According to a new study, “For every hour that American teens listen to music, they hear more than three references to brand-name alcohol-about 34 in the course of a day”. This heavy exposure could contribute to youth addiction, according to a University of Pittsburgh and Dartmouth University study published online in the international journal, Addiction.
Researchers point the finger clearly at rap, R&B and hip-hop artists, who they say promote a “luxury lifestyle characterized by degrading sexual activity, wealth, partying, violence and the use of drugs.”
Many singers have also increasingly promoted their own line of liquors in their songs and even launched their own unique brands
- Lil’ Jon (Little Jonathan Wineries, 2008)
- Ludacris (Conjure Vodka, 2009)
- Jay-Z (Armadale Vodka, 2002)
- Snoop Dogg (Landy Cognac, 2008)
- TI (Remy Martin Cognac, 2010)
- Sean “P. Diddy” Combs (Ciroc Vodka, 2001)
Then there is Jamie Foxx’s “Blame It (On the Alcohol)” which was a long-running No. 1 song on Billboard’s R&B/Hip-Hop Songs Chart, as he sang about Patron tequila and Grey Goose vodka.
“Blame it on the goose. Got you feeling loose. Blame it on Patron. Got you in the zone”
“The ‘gangsta’ mystique is really about aggressive self-indulgence,” said Mark Crispin Miller, a professor of media, culture and communications at New York University.
“It’s highly consumeristic and not in any way socially conscious or beneficial to anyone’s health,” Miller said. “It builds on an old mystique that’s more infantile than that. It’s really about going to the crib and buying really ostentatious goods and drinking yourself into a stupor and using drugs and stashing huge guns.”

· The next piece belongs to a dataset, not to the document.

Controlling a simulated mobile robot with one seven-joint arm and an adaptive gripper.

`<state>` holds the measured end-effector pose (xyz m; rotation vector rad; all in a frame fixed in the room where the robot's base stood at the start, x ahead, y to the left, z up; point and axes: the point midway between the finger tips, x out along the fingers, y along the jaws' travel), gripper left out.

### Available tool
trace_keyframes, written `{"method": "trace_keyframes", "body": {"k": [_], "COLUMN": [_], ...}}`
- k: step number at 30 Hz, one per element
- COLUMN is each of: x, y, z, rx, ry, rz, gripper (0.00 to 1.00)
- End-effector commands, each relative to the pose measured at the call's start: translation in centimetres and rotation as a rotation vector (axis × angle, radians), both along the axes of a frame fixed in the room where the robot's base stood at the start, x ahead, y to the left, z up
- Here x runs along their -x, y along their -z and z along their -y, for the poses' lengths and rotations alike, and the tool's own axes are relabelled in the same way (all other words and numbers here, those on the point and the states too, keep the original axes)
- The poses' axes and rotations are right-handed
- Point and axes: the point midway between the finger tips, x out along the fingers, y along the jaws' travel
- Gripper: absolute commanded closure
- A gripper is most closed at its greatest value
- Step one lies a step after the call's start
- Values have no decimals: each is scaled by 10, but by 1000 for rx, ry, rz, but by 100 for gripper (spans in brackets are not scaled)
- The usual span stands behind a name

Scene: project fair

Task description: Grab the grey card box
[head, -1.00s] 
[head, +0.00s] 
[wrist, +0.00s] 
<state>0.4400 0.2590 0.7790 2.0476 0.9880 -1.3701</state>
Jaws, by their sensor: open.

But we can’t just blame hip hop, after all, Amy Winehouse sang about beer and her attachment to the bottle, Sublime’s 40 OZ to Freedom, Chumbawamba’s Tubthumping, and The Eagle’s Tequila Sunrise to name a few. Then of course there is freedom of choice, are we as a society mindless zombies, that easily convinced by a few lyrics in a song, or a cleverly stashed bottle in a music video?…PROBABLY!